# Dataset section:
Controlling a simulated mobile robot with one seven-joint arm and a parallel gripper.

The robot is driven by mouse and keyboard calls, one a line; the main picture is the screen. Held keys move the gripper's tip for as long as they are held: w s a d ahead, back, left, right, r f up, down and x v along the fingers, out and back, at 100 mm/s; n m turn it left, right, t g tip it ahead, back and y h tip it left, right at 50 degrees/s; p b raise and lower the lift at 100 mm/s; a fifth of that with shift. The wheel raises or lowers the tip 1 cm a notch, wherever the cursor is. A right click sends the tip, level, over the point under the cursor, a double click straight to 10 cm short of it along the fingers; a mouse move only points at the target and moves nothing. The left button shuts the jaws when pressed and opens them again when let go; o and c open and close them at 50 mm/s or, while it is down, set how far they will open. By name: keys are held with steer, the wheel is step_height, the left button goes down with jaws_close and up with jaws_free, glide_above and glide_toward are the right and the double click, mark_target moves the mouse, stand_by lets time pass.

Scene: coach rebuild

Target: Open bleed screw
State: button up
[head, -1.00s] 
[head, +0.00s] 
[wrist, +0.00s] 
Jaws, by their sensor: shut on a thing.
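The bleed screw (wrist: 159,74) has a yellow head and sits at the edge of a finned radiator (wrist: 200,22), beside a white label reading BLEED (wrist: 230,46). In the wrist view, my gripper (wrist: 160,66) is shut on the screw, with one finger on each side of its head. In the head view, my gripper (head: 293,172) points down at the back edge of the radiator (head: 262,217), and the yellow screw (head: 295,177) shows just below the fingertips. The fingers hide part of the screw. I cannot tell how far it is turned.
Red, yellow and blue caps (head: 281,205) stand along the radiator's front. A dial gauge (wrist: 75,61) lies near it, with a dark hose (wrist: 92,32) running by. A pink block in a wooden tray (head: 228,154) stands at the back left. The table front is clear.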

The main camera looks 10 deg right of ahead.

# Exercise prompt:
Make a list of all lines in the data that contain "right".

# Final result:
The robot is driven by mouse and keyboard calls, one a line; the main picture is the screen. Held keys move the gripper's tip for as long as they are held: w s a d ahead, back, left, right, r f up, down and x v along the fingers, out and back, at 100 mm/s; n m turn it left, right, t g tip it ahead, back and y h tip it left, right at 50 degrees/s; p b raise and lower the lift at 100 mm/s; a fifth of that with shift. The wheel raises or lowers the tip 1 cm a notch, wherever the cursor is. A right click sends the tip, level, over the point under the cursor, a double click straight to 10 cm short of it along the fingers; a mouse move only points at the target and moves nothing. The left button shuts the jaws when pressed and opens them again when let go; o and c open and close them at 50 mm/s or, while it is down, set how far they will open. By name: keys are held with steer, the wheel is step_height, the left button goes down with jaws_close and up with jaws_free, glide_above and glide_toward are the right and the double click, mark_target moves the mouse, stand_by lets time pass.
The main camera looks 10 deg right of ahead.

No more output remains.